▶ To do:
Pick out the lines below that contain the string "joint" and copy them all.

▶ Data to use:
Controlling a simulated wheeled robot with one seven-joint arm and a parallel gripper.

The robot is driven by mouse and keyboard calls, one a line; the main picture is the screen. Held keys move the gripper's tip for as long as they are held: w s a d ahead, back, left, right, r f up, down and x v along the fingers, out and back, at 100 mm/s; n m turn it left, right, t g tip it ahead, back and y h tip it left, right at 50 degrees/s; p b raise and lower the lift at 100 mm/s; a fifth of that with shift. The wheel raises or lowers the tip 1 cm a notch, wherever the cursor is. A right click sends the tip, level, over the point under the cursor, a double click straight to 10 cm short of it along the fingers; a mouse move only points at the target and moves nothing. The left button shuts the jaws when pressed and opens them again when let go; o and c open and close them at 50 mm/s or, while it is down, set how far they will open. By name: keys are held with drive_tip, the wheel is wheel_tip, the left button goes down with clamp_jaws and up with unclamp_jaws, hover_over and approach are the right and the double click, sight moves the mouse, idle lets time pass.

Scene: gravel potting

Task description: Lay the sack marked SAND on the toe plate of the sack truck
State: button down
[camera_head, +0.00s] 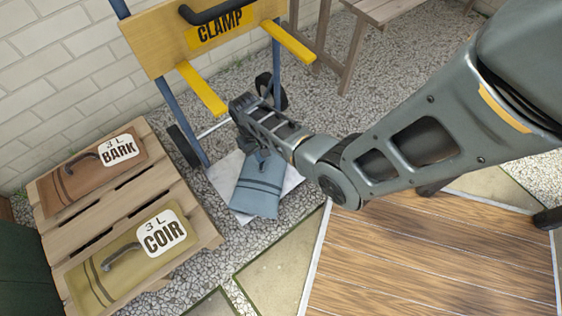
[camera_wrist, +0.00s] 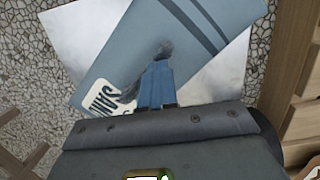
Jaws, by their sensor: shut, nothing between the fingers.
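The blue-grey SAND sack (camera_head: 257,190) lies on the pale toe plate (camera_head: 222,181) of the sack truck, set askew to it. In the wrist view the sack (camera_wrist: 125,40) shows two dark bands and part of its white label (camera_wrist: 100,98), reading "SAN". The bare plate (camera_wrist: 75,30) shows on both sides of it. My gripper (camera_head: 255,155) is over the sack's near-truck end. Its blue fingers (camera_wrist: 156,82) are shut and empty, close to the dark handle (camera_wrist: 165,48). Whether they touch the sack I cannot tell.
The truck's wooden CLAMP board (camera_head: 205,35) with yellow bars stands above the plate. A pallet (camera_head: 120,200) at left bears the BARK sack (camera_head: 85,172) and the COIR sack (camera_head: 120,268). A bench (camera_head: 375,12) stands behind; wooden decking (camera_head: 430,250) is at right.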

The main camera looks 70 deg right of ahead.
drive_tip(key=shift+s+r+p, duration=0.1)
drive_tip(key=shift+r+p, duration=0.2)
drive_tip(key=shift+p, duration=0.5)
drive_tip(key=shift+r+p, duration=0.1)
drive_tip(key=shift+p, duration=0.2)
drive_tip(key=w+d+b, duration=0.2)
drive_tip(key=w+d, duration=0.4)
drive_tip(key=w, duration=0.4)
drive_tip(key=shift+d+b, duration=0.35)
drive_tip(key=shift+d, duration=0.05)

...

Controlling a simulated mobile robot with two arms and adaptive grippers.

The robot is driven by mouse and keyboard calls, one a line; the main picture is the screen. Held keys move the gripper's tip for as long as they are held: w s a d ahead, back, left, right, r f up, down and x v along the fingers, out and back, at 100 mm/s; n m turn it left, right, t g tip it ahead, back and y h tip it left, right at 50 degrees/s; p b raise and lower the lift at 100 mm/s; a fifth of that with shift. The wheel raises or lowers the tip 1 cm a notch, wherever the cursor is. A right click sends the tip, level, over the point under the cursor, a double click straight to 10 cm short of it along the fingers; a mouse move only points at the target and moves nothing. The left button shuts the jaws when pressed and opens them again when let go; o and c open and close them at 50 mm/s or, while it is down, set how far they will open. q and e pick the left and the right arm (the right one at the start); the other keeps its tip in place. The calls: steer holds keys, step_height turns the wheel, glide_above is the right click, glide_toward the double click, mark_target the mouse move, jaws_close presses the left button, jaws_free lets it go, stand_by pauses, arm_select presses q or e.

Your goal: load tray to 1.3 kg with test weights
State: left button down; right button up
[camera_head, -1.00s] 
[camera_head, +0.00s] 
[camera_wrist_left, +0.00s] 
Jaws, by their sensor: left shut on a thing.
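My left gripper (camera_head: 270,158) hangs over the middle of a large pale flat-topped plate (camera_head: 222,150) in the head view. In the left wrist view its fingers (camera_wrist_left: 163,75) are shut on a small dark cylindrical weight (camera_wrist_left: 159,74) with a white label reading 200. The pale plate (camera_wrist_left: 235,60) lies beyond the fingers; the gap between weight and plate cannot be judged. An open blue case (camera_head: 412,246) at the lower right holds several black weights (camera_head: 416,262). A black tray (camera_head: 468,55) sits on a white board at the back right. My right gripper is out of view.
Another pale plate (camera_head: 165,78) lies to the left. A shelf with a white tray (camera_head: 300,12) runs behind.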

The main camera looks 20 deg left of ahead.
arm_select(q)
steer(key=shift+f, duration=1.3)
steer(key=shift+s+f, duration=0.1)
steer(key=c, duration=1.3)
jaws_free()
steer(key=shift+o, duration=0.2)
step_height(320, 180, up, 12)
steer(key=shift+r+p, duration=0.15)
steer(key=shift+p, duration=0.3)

* * *

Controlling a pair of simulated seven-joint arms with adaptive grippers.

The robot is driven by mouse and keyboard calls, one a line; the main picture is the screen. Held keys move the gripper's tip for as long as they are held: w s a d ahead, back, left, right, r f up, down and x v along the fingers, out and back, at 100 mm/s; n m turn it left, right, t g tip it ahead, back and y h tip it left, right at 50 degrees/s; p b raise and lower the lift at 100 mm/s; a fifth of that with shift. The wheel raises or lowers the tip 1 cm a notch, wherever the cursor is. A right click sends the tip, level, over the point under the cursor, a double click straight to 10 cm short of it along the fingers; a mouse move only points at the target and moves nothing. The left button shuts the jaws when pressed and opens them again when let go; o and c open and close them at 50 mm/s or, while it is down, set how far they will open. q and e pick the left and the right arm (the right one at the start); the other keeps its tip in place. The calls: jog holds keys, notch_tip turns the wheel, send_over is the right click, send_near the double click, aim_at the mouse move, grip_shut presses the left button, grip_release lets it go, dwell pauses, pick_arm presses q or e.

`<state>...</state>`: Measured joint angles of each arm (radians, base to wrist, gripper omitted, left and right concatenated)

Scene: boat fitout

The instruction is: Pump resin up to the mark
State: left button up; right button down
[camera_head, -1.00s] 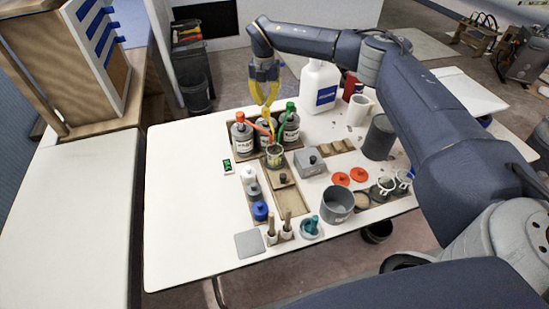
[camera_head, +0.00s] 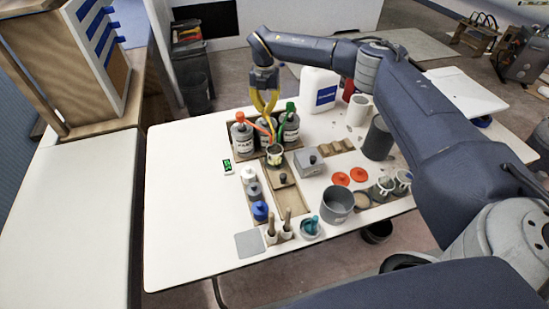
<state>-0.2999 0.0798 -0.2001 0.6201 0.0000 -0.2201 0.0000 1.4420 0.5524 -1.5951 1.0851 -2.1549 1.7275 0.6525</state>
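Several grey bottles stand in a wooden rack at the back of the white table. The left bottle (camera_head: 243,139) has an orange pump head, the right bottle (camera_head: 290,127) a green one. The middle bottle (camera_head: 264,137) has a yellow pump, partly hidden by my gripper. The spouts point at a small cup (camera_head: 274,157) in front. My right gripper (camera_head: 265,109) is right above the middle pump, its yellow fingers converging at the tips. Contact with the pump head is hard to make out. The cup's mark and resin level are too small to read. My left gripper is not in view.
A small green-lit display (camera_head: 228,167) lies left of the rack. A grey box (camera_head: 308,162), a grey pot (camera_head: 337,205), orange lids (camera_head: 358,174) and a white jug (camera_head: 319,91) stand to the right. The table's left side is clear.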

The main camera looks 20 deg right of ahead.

▶ Problem solution:
Controlling a simulated wheeled robot with one seven-joint arm and a parallel gripper.
Controlling a pair of simulated seven-joint arms with adaptive grippers.
`<state>...</state>`: Measured joint angles of each arm (radians, base to wrist, gripper omitted, left and right concatenated)

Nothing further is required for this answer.